··· Dataset extract
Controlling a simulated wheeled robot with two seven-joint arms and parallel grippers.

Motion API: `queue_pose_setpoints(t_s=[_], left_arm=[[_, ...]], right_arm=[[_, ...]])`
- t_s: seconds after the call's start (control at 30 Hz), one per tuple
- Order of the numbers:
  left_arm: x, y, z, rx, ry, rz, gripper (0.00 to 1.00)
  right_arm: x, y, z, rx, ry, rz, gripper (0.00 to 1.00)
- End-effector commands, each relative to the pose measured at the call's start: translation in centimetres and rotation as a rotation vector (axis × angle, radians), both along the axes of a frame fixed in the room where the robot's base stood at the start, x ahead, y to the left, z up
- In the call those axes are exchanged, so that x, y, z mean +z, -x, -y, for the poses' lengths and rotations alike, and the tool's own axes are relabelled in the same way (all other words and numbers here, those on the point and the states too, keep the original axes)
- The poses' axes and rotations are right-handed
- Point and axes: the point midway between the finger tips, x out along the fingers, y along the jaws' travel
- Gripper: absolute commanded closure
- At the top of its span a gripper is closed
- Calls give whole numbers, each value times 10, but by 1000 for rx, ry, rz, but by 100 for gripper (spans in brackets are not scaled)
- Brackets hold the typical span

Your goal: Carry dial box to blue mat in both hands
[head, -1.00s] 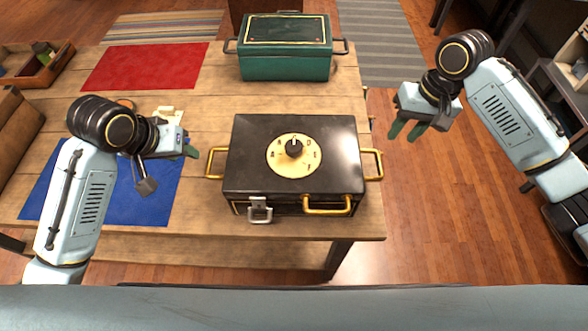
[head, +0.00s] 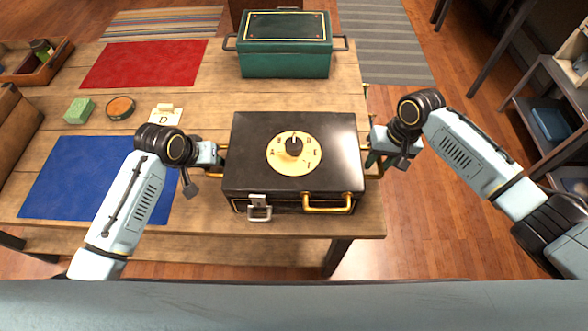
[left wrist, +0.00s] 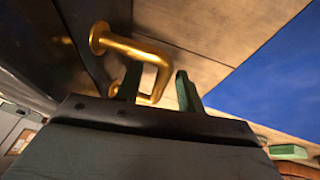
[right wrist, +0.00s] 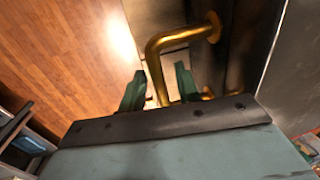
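The dial box (head: 250,180) is black with a cream dial on its lid and brass handles. It stands on the wooden table, right of the blue mat (head: 75,180). My left gripper (head: 221,160) is at the left side handle. In the left wrist view its green fingers (left wrist: 159,88) stand apart on either side of the brass handle (left wrist: 135,48). My right gripper (head: 372,160) is at the right side handle. In the right wrist view its fingers (right wrist: 159,88) are apart with the brass handle (right wrist: 180,38) between them. The blue mat is bare.
A teal box (head: 285,62) stands behind the dial box. A red mat (head: 145,63) lies at the back left. A green block (head: 79,110), a round dish (head: 120,107) and a small card stand (head: 165,117) sit behind the blue mat. A wooden tray (head: 35,70) is at the far left.

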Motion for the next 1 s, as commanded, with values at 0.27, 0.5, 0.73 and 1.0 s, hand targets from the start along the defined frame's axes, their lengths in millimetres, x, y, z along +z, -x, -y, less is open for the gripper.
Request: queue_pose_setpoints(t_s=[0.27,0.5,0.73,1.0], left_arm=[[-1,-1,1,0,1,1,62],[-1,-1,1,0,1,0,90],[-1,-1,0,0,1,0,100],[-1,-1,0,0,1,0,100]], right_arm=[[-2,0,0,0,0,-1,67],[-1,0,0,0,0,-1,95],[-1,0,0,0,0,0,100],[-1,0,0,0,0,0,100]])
······
Given instruction:
Only lines with the string "Motion" belong in your answer; copy each one.

Answer to this problem:
Motion API: `queue_pose_setpoints(t_s=[_], left_arm=[[_, ...]], right_arm=[[_, ...]])`
Motion for the next 1 s, as commanded, with values at 0.27, 0.5, 0.73 and 1.0 s, hand targets from the start along the defined frame's axes, their lengths in millimetres, x, y, z along +z, -x, -y, less is open for the gripper.

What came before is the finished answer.